After Konya there was really nothing stopping Ibrahim from marching on Constantinople, apart from a strong desire among the European powers that this should not happen. As we’ve seen on a few occasions, the Europeans (especially Britain and France) feared that the full collapse of the Ottoman Empire would destabilize the balance of power on the continent, and so they repeatedly acted to prop the Ottomans up in the face of grave threats. That’s what they did here, mediating the Convention of Kütahya (signed in May 1833). Kütahya gave Muhammad Ali control over Damascus and Aleppo (although today they’re both in Syria, at the time these cities governed two difference provinces), and established his dynasty’s rights to govern Egypt in perpetuity. In return, Muhammad Ali reaffirmed his status as an Ottoman “vassal.”

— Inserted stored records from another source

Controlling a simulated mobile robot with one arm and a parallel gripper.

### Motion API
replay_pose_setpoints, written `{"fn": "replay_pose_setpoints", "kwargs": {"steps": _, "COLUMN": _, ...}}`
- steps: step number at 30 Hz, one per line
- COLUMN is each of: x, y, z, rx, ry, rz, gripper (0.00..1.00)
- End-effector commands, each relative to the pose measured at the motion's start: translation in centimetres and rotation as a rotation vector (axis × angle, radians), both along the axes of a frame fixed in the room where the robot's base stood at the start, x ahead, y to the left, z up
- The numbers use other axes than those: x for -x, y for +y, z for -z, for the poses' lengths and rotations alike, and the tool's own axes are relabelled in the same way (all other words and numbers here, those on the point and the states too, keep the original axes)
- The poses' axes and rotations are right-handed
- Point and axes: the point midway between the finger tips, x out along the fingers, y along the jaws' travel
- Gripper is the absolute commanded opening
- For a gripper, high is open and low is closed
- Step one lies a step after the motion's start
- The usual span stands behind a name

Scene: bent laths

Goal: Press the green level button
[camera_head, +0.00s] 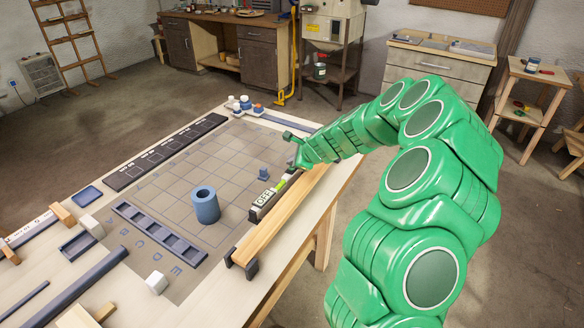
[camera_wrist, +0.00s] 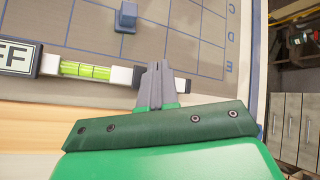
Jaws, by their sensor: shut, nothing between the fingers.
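The level (camera_head: 264,198) lies along the near right side of the gridded mat, with a display reading "OFF" and a bright green vial (camera_head: 281,187). In the wrist view, the level's green vial (camera_wrist: 85,70) lies left of my gripper (camera_wrist: 158,68), with part of the display at the left edge. My gripper's grey fingers are together and empty, over the level's white and dark right-hand part. They hide a piece of it, and I cannot tell whether they touch it. No separate green button can be made out.
A wooden lath (camera_head: 280,215) runs beside the level in dark end holders. A blue hollow cylinder (camera_head: 206,208) and a small blue block (camera_head: 263,173) stand on the mat (camera_head: 165,190). Small jars (camera_head: 245,103) stand at the table's far corner. The mat's middle is mostly clear.

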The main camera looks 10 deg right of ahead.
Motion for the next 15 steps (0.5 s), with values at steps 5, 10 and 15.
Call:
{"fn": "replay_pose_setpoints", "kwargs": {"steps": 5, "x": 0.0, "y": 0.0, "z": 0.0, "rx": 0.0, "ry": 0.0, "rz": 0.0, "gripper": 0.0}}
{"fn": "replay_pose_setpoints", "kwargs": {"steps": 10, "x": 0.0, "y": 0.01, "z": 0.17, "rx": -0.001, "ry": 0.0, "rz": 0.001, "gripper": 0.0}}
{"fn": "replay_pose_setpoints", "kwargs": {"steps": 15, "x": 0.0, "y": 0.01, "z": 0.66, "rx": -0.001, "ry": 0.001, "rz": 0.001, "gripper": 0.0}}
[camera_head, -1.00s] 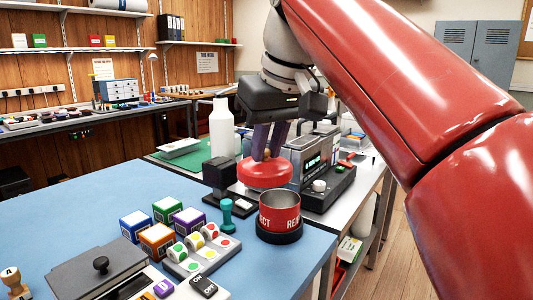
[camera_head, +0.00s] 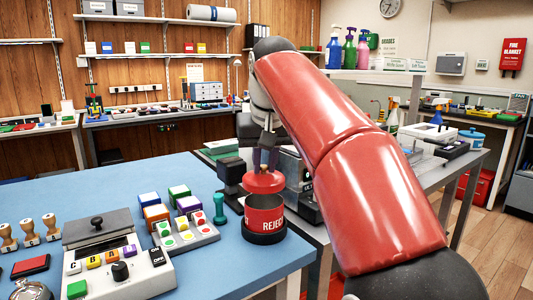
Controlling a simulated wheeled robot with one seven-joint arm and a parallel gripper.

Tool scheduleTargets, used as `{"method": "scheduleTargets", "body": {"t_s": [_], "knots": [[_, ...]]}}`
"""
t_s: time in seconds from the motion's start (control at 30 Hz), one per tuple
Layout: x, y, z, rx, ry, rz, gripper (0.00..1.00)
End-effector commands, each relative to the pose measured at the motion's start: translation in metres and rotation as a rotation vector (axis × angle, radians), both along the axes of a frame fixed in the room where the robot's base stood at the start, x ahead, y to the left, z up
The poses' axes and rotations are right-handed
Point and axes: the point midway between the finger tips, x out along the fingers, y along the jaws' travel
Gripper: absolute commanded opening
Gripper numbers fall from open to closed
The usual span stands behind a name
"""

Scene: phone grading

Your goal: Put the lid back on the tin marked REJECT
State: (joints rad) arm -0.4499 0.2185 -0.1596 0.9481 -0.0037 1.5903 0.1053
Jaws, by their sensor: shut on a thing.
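The red tin marked REJECT (camera_head: 263,214) stands upright and open on a black round base at the right side of the blue table. Its dark inside shows, and the lettering faces me. My gripper (camera_head: 265,168) points down and is shut on the red lid (camera_head: 265,183). The lid appears level, above and just behind the tin's rim in this view. I cannot tell the exact gap between lid and tin. The knob of the lid is mostly hidden between the fingers.
A dark stamp-like device (camera_head: 231,180) and a teal stamp (camera_head: 219,208) stand left of the tin. A tray of coloured dot rolls (camera_head: 184,234), several coloured boxes (camera_head: 155,215) and a grey button box (camera_head: 117,262) lie further left. The front-middle blue tabletop (camera_head: 237,277) is clear.

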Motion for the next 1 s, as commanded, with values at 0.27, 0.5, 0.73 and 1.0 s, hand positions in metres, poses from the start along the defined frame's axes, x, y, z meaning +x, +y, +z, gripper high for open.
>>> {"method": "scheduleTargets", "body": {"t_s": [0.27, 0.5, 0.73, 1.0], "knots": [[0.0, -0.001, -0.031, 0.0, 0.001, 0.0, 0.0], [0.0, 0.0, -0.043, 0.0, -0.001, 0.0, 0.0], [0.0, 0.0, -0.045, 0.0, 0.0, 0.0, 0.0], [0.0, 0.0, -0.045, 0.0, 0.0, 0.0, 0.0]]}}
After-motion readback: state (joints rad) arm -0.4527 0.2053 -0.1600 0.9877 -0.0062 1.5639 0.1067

Muhammad Ali lost his claim on Syria (and Crete) after a second Ottoman-Egyptian War, 1839-1841, when a new Egyptian offensive was met with a much more energetic British response and the Egyptians were forced to make terms. But his hereditary control over Egypt was ratified after that second war and was given British recognition, which meant that nobody was likely to challenge it. Egypt gained even greater freedom from the Ottoman Empire when it became an autonomous vassal kingdom (the Khedivate, which means something like “viceroyalty”) in 1867, and then when it became a British protectorate in 1882, though in that case it lost far more autonomy to the British Empire than it gained from the Ottoman Empire. Egypt’s final break with the Ottomans didn't come until 1914, when Britain engineered its “independence” in the early months of World War I.